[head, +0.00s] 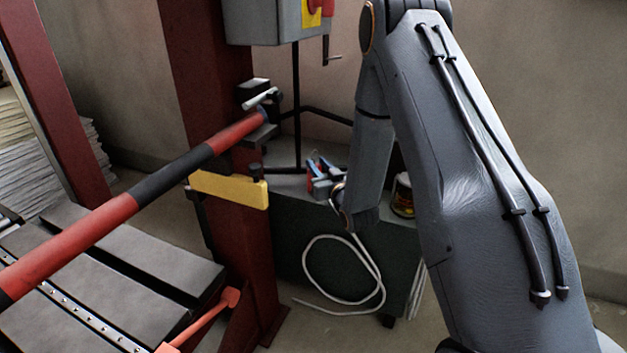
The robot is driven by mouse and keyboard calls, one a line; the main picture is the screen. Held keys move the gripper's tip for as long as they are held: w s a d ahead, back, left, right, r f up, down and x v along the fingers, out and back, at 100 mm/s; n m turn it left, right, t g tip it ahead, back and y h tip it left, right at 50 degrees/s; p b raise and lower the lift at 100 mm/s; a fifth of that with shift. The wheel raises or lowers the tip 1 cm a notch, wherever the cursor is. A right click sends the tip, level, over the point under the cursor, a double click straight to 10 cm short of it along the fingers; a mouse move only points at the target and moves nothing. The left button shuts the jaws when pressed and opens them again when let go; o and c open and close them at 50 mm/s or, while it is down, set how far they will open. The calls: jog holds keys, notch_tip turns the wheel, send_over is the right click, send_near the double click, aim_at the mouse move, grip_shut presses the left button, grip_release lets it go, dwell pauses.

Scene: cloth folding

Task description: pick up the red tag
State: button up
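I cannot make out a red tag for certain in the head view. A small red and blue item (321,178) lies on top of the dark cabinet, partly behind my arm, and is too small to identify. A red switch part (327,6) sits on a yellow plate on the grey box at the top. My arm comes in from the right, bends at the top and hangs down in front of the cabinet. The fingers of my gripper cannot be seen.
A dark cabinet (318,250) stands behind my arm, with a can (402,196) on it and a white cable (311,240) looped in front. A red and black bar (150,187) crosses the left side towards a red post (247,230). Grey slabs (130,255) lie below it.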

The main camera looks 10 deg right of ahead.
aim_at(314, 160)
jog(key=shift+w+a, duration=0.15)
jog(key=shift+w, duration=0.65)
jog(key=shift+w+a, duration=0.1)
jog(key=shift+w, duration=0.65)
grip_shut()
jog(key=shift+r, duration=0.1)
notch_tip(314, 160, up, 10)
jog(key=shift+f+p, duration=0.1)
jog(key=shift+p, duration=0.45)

_Written problem_
Transcribe the listing in full and omit the pictures.

_Finished task_
[head, +0.00s] 
The robot is driven by mouse and keyboard calls, one a line; the main picture is the screen. Held keys move the gripper's tip for as long as they are held: w s a d ahead, back, left, right, r f up, down and x v along the fingers, out and back, at 100 mm/s; n m turn it left, right, t g tip it ahead, back and y h tip it left, right at 50 degrees/s; p b raise and lower the lift at 100 mm/s; a fifth of that with shift. The wheel raises or lowers the tip 1 cm a notch, wherever the cursor is. A right click sends the tip, level, over the point under the cursor, a double click straight to 10 cm short of it along the fingers; a mouse move only points at the target and moves nothing. The left button shuts the jaws when pressed and opens them again when let go; o and c open and close them at 50 mm/s or, while it is down, set how far they will open. The calls: jog holds keys, notch_tip turns the wheel, send_over is the right click, send_near the double click, aim_at the mouse move, grip_shut presses the left button, grip_release lets it go, dwell pauses.

Scene: cloth folding

Task description: pick up the red tag
State: button up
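I cannot make out a red tag for certain in the head view. A small red and blue item (321,178) lies on top of the dark cabinet, partly behind my arm, and is too small to identify. A red switch part (327,6) sits on a yellow plate on the grey box at the top. My arm comes in from the right, bends at the top and hangs down in front of the cabinet. The fingers of my gripper cannot be seen.
A dark cabinet (318,250) stands behind my arm, with a can (402,196) on it and a white cable (311,240) looped in front. A red and black bar (150,187) crosses the left side towards a red post (247,230). Grey slabs (130,255) lie below it.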

The main camera looks 10 deg right of ahead.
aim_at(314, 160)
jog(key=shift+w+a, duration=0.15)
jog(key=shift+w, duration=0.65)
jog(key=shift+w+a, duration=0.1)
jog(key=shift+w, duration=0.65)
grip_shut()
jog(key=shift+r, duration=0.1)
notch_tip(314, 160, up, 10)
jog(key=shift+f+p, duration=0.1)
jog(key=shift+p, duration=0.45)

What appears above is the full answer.